Our bonus is this which came from the Front the day after last week’s dispatch was received. 

Dear readers,

In yesterday’s (last week’s) Dispatch I had 59 years reduced to “almost half a century”. And, no, I didn’t sneak this in to check if you were paying attention (and some of you were). I now suspect this Freudian slip slipped in because “nearly half a century” has a nicer ring to it than “nearly six decades”.

No, the actual reason for my error is that I don’t have the luxury at my disposal of an editor. Those true unsung heroes of the literary world- the editors and translators.

Tina Arena- Unsung Hero: https://www.youtube.com/watch?v=_E_naDXcMNw

A further snippet from the Wikipedia entry on B. Traven’s ‘Deathship’

“Just before the German version went to press, the publisher wrote to Traven asking for publicity information and photographs.
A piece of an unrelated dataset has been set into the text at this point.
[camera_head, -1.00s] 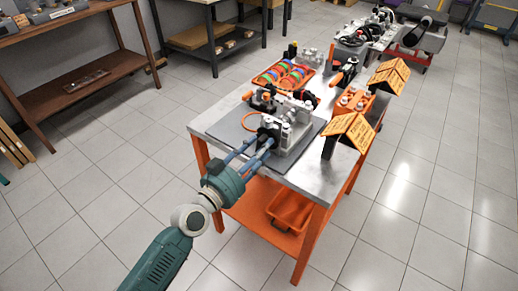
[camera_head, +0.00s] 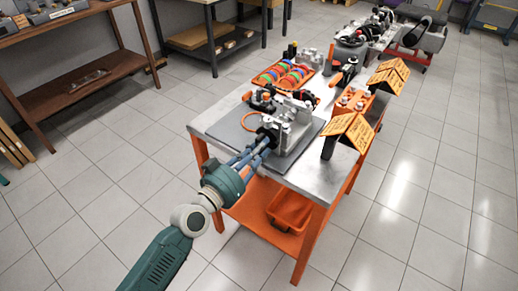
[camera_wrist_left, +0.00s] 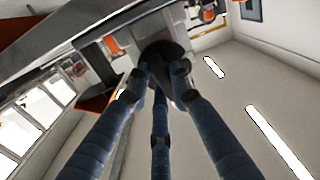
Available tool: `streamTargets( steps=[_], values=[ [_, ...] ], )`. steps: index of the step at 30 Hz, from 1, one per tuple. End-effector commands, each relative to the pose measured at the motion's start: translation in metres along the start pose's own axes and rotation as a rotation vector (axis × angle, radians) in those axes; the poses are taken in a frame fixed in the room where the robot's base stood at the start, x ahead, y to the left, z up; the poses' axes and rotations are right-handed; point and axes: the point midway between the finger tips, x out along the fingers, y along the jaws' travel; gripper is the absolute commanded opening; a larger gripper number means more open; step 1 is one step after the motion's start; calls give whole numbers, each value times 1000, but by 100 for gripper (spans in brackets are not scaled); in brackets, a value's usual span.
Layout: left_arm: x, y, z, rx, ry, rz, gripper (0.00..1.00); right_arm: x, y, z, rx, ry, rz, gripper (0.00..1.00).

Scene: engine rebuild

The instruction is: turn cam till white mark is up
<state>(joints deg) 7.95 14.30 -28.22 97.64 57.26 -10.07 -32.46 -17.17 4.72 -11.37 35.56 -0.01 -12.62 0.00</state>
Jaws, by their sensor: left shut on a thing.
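The engine block (camera_head: 292,124) stands on a grey mat (camera_head: 232,126) at the near end of the metal workbench. My left gripper (camera_head: 266,137) reaches its near side from the left. In the left wrist view, the three blue fingers of my left gripper (camera_wrist_left: 160,75) converge on a dark round part (camera_wrist_left: 165,52), which looks like the cam end. They are shut on it. The fingertips partly cover this part. I cannot make out a white mark on it in either view. My right gripper is not in view.
An orange tray of coloured rings (camera_head: 283,75) lies farther back on the bench. Orange sign plates (camera_head: 350,131) stand along its right edge. An orange bin (camera_head: 290,211) sits on the lower shelf. The floor left of the bench is clear.

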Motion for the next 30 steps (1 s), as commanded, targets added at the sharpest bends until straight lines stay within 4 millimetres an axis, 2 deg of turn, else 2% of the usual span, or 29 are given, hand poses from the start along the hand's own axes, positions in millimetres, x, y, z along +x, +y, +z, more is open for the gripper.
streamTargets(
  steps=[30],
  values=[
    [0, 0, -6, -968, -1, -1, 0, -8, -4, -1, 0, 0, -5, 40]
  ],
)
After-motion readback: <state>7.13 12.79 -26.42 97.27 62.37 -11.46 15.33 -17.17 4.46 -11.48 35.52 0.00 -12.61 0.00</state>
The author replied:

My personal history would not be disappointing to readers, but it is my own affair which I want to keep to myself. I am in fact in no way more important than is the typesetter for my books, the man who works the mill; … no more important than the man who binds my books and the woman who wraps them and the scrubwoman who cleans up the office.”

So this from my dad’s anecdotes (he told it to me in Dutch, this is my English translation):

JULY‘07- Jacobs was the best bookbinder in Oberhausen. He was always busy and earned good money, but he was a tiny man, who for years had been threatening to hang himself from the highest tree in Oberhausen. All of a sudden, he did; from the lowest branches of the highest tree in Oberhausen. Because my father was the Chairman of the Dutch Association, it was his duty to notify Mrs. Jacobs. I was only a little boy, when my dad took me along for ‘support’. When Mrs. Jacobs heard what had happened, she asked: had her husband used the highest tree in Oberhausen? When my father confirmed that, she burst out laughing. After a while my dad started laughing with her, and in the end all three of us where laughing our heads off. After all those years, I can still picture the scene. Poor woman.

A friend sent me this link  https://www.youtube.com/watch?v=T1-cES1Ekto it tells the story of Alfred Wegener whose 1915 Theory of Continental Drift caused him to be dismissed as a crack-pot only to be posthumously reinstated as a genius.

Aboriginal Australia produced a large number of unsung heroes. History is replete with the names of explorers who ventured into the barren inland. The “native boys” who made it possible for some of these explorers to survive and succeed by leading them to water are all but forgotten and often weren’t recorded in the first place, certainly not by name.

And then of course there are the unsung Aboriginal heroes of the present.